Automation:This is a very tried and tested area, but many service providers have faced challenges to successfully automating IT operations. The primary reason is the lack of interoperability of the tools being used. Service providers need a tool that simplifies this automation. Many service providers based their automation strategies on incident tickets that were created in the IT service management tools. But incident management is, by definition, a very reactive process; it’s about responding to incidents as they occur. 

Modern IT operations management (ITOM) tools enable automation to run based on alerts and at the event-management layer. This means that pre-emptive, proactive actions can be taken. This can benefit the operations teams by enabling them to resolve many of the issues via automation before they impact customer experience. Service providers can now optimize the L1 and L2 service teams by looking at opportunities where issues can be auto-resolved by the tool. This approach enables them to optimize and/or even converge teams.
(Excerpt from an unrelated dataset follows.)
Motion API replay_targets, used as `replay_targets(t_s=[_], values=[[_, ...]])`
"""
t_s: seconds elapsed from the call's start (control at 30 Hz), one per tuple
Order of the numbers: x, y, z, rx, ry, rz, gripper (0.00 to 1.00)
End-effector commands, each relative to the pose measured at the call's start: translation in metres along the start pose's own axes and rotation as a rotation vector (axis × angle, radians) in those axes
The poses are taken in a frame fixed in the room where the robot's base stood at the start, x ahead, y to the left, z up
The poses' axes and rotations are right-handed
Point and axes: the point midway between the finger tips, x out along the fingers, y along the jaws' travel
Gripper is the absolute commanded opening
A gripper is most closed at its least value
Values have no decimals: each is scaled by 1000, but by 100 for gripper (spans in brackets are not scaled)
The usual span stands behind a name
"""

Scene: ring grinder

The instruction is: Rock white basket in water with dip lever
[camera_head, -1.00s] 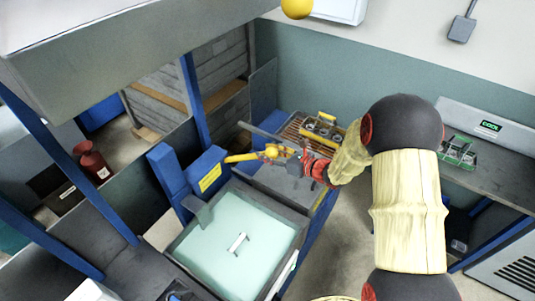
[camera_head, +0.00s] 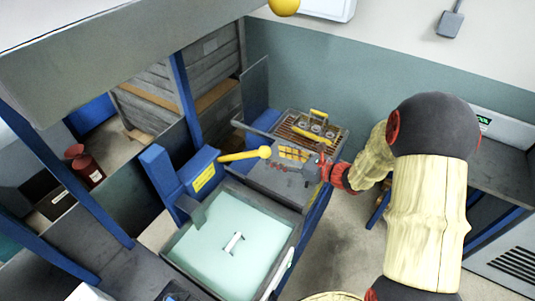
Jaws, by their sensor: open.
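The dip lever is a yellow bar with a round yellow knob (camera_head: 265,152), reaching right from a blue housing (camera_head: 203,174) behind the tank. A square tank (camera_head: 293,232) holds pale green water (camera_head: 215,235). A small white handle (camera_head: 234,243) shows in the middle of the water; I cannot make out the rest of a white basket. My gripper (camera_head: 316,166) is right of the knob, clear of it, over the grey ledge behind the tank. It is open and holds nothing that I can see. Its fingers are small and partly unclear.
A grey ledge (camera_head: 268,180) with a yellow-marked panel (camera_head: 294,153) lies behind the tank. Beyond it a rack (camera_head: 300,125) holds several round parts and a yellow handle. A blue post (camera_head: 188,100) stands at the left. A grey bench (camera_head: 505,165) is at the right, with open floor between.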

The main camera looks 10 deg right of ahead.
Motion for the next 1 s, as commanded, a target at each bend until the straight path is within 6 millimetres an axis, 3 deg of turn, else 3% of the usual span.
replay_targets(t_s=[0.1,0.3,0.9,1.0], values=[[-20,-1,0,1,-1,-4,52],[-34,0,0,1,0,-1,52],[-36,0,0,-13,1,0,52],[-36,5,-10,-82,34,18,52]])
So, there would be no L1 team, but instead there would be an L1.5 team that does L1 and L2 level work, thereby greatly reducing the cost of operations, and improving the end-customer experience. 

ITOM Tool Benefits 

Service providers today are increasingly looking at SaaS-based tool solutions to drive optimization, improve operating margins and customer outcomes and grow their business with a modern approach to IT operations management. 

Adopting new ITOM tools as a part of this modernization effort can yield several benefits, including: 

  • Reduction in the number of IT management tools and the costs and resources needed to support those tools. 
  • A “single pane of glass” view that yields more accurate IT management data and prepares service providers for effective AIOps initiatives.
  • The ability to automate IT operations at the event-management level and support taking pre-emptive actions to prevent IT incidents from occurring in the first place.